The scenario is similar where you have backflow. It is not so much the concern of backflow of reactor contents through the furnace, but more just a loss of containment in the furnace itself. We do not treat these furnaces in our hydroprocessing units any differently than we do any of our other furnaces in the refinery. They all have an integrity operating window that we would like to stay in. That window defines at what burner pressures we need to operate and, of course, at what skin and overall box temperatures we can operate.
Our layers of protection are very similar here in that we have trip valves activated by SIL-rated instruments and which are only SIL-rated as required. And of course, we have basic process controls and critical alarm systems. In some, but not all, cases, we do have check valves downstream of our furnaces. That is not a standard at all our sites. However, on some sites, we are consistent about having check valves downstream of our furnaces.
KEVIN PROOPS (Solomon Associates)
I would like to comment on the heater part of the question. Reactor charge furnaces potentially have substantially higher consequences of failure than do most of the other furnaces in your refinery, so you need to be a lot more scared of them than you do of the other ones.
First, this is generally an exothermic process; so, the best case is probably that the furnace is not firing or is only minimally firing. Adequate feed-effluent heat exchange reduces firing and thus the risk of failure from flame impingement. Second is the inherent safety design. If you can go to a single-phase furnace instead of a two-phase furnace, then if it does rupture, your consequence will probably be a lot less. That also gets into the control system issues. Some refiners use hot oil utility instead of a fired heater in the hydrotreater. This is inherently safer.

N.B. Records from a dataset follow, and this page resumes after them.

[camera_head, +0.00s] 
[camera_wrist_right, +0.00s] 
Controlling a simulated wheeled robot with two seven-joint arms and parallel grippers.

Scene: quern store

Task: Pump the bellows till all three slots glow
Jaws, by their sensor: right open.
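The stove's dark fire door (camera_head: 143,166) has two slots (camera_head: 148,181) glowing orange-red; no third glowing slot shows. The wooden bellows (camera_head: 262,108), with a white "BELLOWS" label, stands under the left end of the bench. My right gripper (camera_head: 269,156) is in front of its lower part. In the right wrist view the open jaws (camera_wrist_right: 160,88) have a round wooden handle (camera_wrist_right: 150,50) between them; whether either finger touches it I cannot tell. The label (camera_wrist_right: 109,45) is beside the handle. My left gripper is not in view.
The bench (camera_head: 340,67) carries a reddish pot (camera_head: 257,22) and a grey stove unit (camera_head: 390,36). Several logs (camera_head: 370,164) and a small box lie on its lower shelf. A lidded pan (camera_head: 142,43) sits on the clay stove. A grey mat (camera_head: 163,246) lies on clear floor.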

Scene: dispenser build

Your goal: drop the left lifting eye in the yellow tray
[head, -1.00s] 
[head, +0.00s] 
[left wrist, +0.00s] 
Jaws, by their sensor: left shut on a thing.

Then you get into how to avoid a tube failure in the first place. There are a lot of ways to do that, but consider dry point in naphtha units, burner ring pressure controls and interlocks, and maintaining the cleanliness of the burners (fuel gas filtering). Adequate burner-to-tube spacing, feed filtration, tube monitoring (thermography), operator rounds frequency, and upgraded tube metallurgy can all add layers of protection.

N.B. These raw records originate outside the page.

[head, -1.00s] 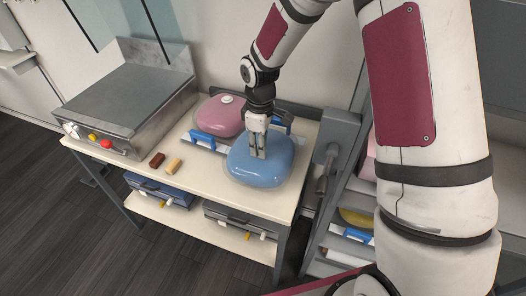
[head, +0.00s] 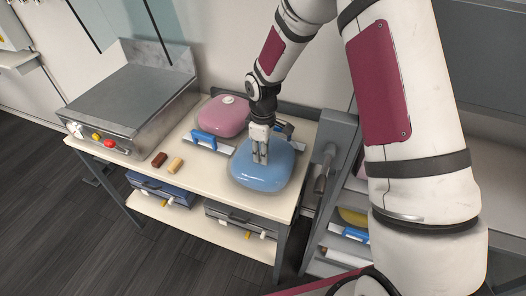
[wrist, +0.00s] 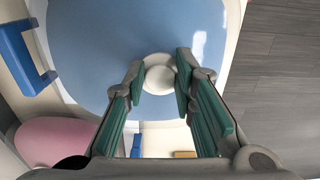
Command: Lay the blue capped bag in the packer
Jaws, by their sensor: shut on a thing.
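The blue capped bag (head: 258,178) is a rounded, glossy pillow shape at the right end of the cream table (head: 140,168). Its white round cap (wrist: 158,76) shows between the green finger pads in the wrist view. My gripper (head: 260,157) comes from above and is shut on this cap. In the head view the fingers hide the cap, and I cannot tell whether the bag rests on the table or hangs just above it. I cannot pick out the packer for certain; a metal unit (head: 130,85) with a flat grey top and coloured knobs stands at the table's left end.
A pink capped bag (head: 222,118) lies behind the blue one. A grey bar with a blue handle (head: 204,140) is close beside it. A brown block (head: 159,160) and a tan block (head: 176,165) lie near the front edge. A grey rack (head: 335,150) stands to the right.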

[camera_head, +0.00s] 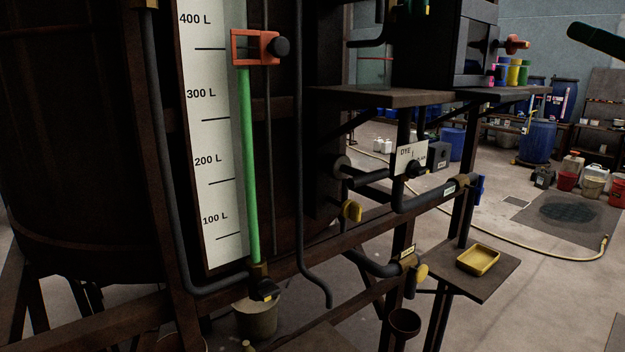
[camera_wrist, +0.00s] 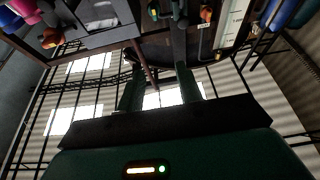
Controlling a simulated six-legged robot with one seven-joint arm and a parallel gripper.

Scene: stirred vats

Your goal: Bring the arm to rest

Finally, it comes down to culture as well. You do not want to get into a situation of risk of a failure competing with profit to keep the unit maximizing at full throughput. Unfortunately, I have seen a case where that did happen: A furnace was experiencing flame impingement, and the operators did not reduce charge to the unit. After one shift, a tube failed, which led to the entire unit being consumed in a flash fire within a few seconds. We were very fortunate that there was no one outside at the time it happened; if there had been, we would have killed anyone in the unit.
ESTEBAN (Suncor Energy, Inc.)
We do treat them differently depending on their operating pressures and/or requirements. Certainly, from a design standpoint, the operating envelope for each individual piece of equipment changes how the furnace is designed overall. That being said, we evaluate all equipment using the same standard with a process hazard analysis to determine the appropriate layers of protection. Given the required layers of protection, we identify additional safeguards as required by LOPA. SIL-rated instruments, for example, are not required for all burner management systems. However, in some cases, they may be required because the consequences of failure are higher.

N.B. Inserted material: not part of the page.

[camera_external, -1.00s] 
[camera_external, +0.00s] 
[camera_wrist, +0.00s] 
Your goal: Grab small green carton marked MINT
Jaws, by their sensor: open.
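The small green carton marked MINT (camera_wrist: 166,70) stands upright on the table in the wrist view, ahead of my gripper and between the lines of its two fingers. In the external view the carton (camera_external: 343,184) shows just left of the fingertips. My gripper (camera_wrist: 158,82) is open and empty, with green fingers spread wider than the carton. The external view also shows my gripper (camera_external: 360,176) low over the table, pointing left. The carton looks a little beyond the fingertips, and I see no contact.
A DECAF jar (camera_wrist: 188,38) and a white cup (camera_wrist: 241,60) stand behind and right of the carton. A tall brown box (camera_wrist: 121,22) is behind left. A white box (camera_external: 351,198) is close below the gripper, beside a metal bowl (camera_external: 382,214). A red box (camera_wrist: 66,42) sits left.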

So yes, the consequences are significantly greater on a high-pressure furnace. The assessed risk ranking would define how those layers of protection will appear. In some cases, you will see a simpler system on a furnace; and in others, much more complex layers of protection will be applied because of the potential consequences of equipment failure for that furnace. So, to re-phrase my response, I will say that we evaluate every piece of equipment using the same processes.
ESTEBAN (Suncor Energy, Inc.)
In order to reduce the risk of potentially catastrophic consequences related to backflow in high pressure hydroprocessing services Suncor Energy, Inc. uses several independent layers of protection at operating pressure boundaries. One common boundary is for hydroprocessing units, is between the unit feed drum and the reactor charge pump. A typical hydroprocessing unit will have relatively low design pressure equipment upstream of the reactor charge pump which boosts the operating pressure of the feed stream to the much higher reactor operating pressure. As such preventing back flow in the event of the loss of a feed charge pump is critical to prevent equipment failure in upstream equipment with catastrophic consequences. In this application Suncor Energy, Inc. applies the use the following layers of protection:
1. Primary protection is typically a Safety Instrumented System (SIS) that monitors the run status of the feed charge pump via multiple direct and indirect instrumented signals and activates quick acting trip valves and in some cases closes the feed charge control valves in the event of a shutdown. In some cases, depending on the unit specific hazard analysis these systems may be SIL-rated to ensure reliable operation when activated. In addition, these systems are often designed to be activated by any one of several different instruments used to sense a potential backflow scenario, i.e., low-low flow shutdowns and low-low feed controller differential pressure shutdowns.
2. In some cases, pressure relief valves are used as layers of protection for overpressure due to backflow, but caution must be applied when relying on a relief valve as protection for vessels, such as feed drums, since these valves are not always sized for backflow scenarios.
3. Mechanical safety systems are also employed depending on unit design. While these systems are often not credited in a process hazard analysis of a unit they can provide additional layers of protection. Typical installations include dual check valves of different design which are often deemed critical check valves that require routine maintenance.
4. Provided the design of the system and equipment in some cases basic process controls and/or critical alarms with operator response are employed as additional layers of protection.
In addition to backflow prevention and protection as it relates to pressure boundaries, furnace tube ruptures can result in backflow from multiple large high-pressure vessels to atmosphere with catastrophic consequences. In order to address the release of reactor and high-pressure circuit equipment, layers of protection must be applied to the feed furnaces that prevent operating windows that have the potential to create damage resulting in tube rupture. The layers of protection employed for this scenario do not differ from those on other furnaces in Suncor’s refineries, as all furnaces are evaluated for tube rupture scenarios. However, in this application Suncor Energy, Inc. applies the use of the following layers of protection:
1. Primary protection is typically a SIS that monitors furnace flows, temperatures, and fuel and box pressures via multiple direct and indirect instrumented signals and activates quick acting trip valves on fuel supply and in some cases closes the fuel supply control valves in the event of operation outside a preset operating window. These SISs often activate related SISs to stop process flows. In some cases, depending on the unit specific hazard analysis these systems may be SIL-rated to ensure reliable operation when activated. In addition, these systems are often designed to be activated by any one of several different instruments used to sense operation outside of the specified window, i.e., low-low flow shutdowns and high-high burner pressure shutdowns.
2. Mechanical safety systems are also employed depending on unit design. While these systems are often not credited in a process hazard analysis of a unit, they can provide additional layers of protection. Typical installations include check valves downstream of furnaces to prevent the backflow of reactor contents. In general, these check valves are not relied upon as fail-safe devices and are not considered critical check valves.
3. Provided the design of the system and equipment in some cases basic process controls and/or critical alarms with operator response are employed as additional layers of protection.